- _Job_
Working from the line that contains "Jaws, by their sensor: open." down to the last line below, repeat each line exactly.

- _Stored data_
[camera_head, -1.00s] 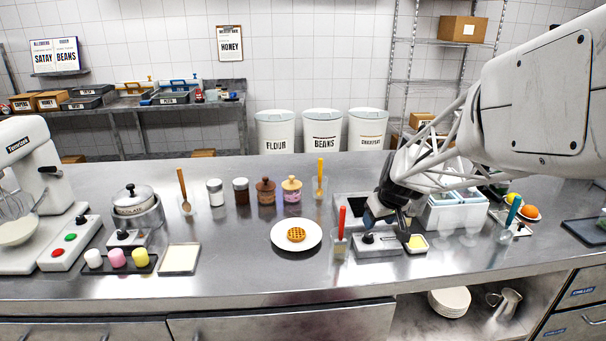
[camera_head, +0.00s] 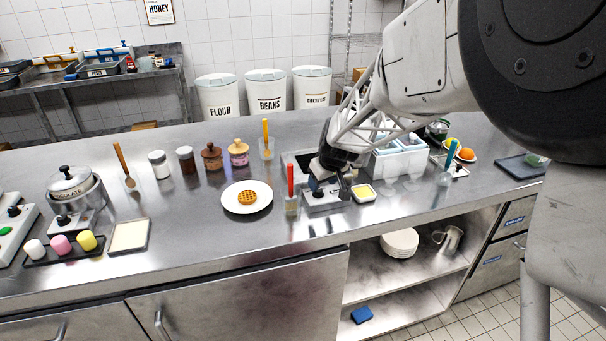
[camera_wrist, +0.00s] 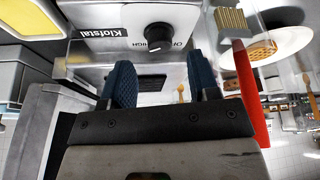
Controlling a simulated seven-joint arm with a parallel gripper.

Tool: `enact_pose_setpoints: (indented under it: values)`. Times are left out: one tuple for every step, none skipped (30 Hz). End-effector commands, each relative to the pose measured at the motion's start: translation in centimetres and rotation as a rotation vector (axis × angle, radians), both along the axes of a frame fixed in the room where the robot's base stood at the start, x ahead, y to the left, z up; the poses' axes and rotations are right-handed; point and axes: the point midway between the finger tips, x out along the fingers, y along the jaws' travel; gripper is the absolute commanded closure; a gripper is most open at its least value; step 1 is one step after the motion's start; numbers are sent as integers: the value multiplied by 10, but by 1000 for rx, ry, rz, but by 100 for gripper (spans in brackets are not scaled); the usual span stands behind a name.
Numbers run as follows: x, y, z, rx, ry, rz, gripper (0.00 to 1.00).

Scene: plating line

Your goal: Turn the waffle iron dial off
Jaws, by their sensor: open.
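The waffle iron's grey control box (camera_head: 323,202) stands near the counter's front edge, with a dark plate behind it. Its black dial (camera_head: 317,193) is on the top and partly crowded by my gripper in the head view. The wrist view shows the round black dial (camera_wrist: 158,36) with a pale mark, beside lettering partly hidden by it, and a "Klofstal" label (camera_wrist: 127,30). My gripper (camera_wrist: 162,78) is open, its two blue pads spread apart with nothing between them. In the wrist view the dial lies just beyond the pads; contact is not visible. In the head view my gripper (camera_head: 330,183) is right above the box.
A cup with a red-handled tool (camera_head: 291,200) stands close left of the box, its red handle near a finger in the wrist view. A yellow-filled dish (camera_head: 364,193) is close right. A waffle on a white plate (camera_head: 234,202) lies further left. White tubs (camera_head: 397,163) stand right.

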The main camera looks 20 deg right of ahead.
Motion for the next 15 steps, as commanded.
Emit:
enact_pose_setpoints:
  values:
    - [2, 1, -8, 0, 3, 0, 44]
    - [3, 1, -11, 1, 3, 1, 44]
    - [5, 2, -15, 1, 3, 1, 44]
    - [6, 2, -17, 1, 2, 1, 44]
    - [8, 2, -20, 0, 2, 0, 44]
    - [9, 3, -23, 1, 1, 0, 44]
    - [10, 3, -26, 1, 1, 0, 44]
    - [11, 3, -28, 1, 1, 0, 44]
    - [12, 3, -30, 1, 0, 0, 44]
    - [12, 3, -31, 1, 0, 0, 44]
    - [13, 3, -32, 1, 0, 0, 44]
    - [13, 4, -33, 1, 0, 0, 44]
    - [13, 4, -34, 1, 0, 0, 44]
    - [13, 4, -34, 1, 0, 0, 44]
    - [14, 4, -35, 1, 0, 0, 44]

- _Completed task_
Jaws, by their sensor: open.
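The waffle iron's grey control box (camera_head: 323,202) stands near the counter's front edge, with a dark plate behind it. Its black dial (camera_head: 317,193) is on the top and partly crowded by my gripper in the head view. The wrist view shows the round black dial (camera_wrist: 158,36) with a pale mark, beside lettering partly hidden by it, and a "Klofstal" label (camera_wrist: 127,30). My gripper (camera_wrist: 162,78) is open, its two blue pads spread apart with nothing between them. In the wrist view the dial lies just beyond the pads; contact is not visible. In the head view my gripper (camera_head: 330,183) is right above the box.
A cup with a red-handled tool (camera_head: 291,200) stands close left of the box, its red handle near a finger in the wrist view. A yellow-filled dish (camera_head: 364,193) is close right. A waffle on a white plate (camera_head: 234,202) lies further left. White tubs (camera_head: 397,163) stand right.

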The main camera looks 20 deg right of ahead.
Motion for the next 15 steps, as commanded.
Emit:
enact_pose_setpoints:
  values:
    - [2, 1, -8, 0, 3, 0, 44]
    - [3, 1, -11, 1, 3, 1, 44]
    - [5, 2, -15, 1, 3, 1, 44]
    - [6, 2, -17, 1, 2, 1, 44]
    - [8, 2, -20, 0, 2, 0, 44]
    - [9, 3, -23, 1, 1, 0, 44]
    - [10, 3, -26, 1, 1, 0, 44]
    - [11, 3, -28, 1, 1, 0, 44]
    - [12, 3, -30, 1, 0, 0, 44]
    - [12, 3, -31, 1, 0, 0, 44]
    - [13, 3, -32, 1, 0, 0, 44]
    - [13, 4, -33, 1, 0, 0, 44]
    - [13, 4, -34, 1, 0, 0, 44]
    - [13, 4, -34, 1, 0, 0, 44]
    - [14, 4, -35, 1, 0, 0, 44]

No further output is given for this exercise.